In this project, fresh water hyacinth plants and other leaf samples were manually collected and briquetted in the laboratory. A molasses binder was used to improve the strength and compactness of the briquettes. A bomb calorimeter was used to measure the heat of combustion of the briquette samples. The GCV of the different briquette samples varied from 14.51 to 20.57 MJ/kg. The water hyacinth briquette had a GCV of 14.55 MJ/kg. This compares favourably to the GCV of wood which varies from 14.40 to 17.40 MJ/kg on dry mass basis.

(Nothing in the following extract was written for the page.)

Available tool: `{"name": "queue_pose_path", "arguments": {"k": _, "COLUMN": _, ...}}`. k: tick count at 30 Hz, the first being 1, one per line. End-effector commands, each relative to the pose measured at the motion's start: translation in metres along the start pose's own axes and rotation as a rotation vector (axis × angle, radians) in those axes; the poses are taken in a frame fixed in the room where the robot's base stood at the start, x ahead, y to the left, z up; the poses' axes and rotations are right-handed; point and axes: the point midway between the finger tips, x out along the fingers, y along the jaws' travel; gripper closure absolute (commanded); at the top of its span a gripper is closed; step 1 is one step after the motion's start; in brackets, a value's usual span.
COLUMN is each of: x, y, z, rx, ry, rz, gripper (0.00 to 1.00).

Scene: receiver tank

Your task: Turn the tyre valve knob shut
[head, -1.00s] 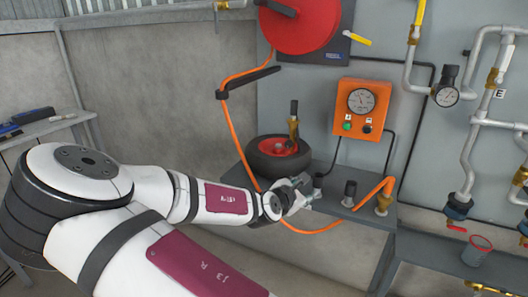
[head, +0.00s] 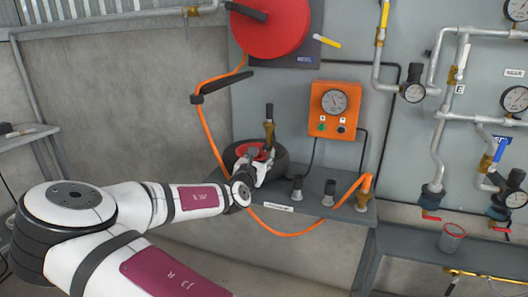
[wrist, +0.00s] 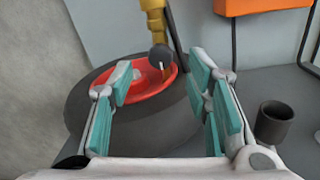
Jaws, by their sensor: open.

The GCV of briquetted water hyacinth samples was about 70 % of the GCV of the lowest coal grade used for heating applications in agriculture and industry in Zimbabwe.

The water hyacinth briquette samples had average water content of 7.8 %, ash content of 12.4 %, volatile matter 65.7 % and fixed carbon of 21.9 %. The fixed carbon content of about 20 % is in the range of other woody and herbaceous plants. This exercise has shown that water hyacinth biomass can be processed into convenient solid fuel pellets using briquetting technology. The environmentally unfriendly biomass material found in various water ways can be harvested and serve as an alternative energy source.

The production of biomass briquettes from water hyacinth is recommended. This could help alleviate the challenges posed by this water weed. Successful commercialisation of the briquettes can lead to increased incomes, job creation and improved environmental management. The use of briquettes may help reduce the prevalence of the water weed in aquatic bodies and also help reduce the intensive use of wood fuel which usually leads to deforestation.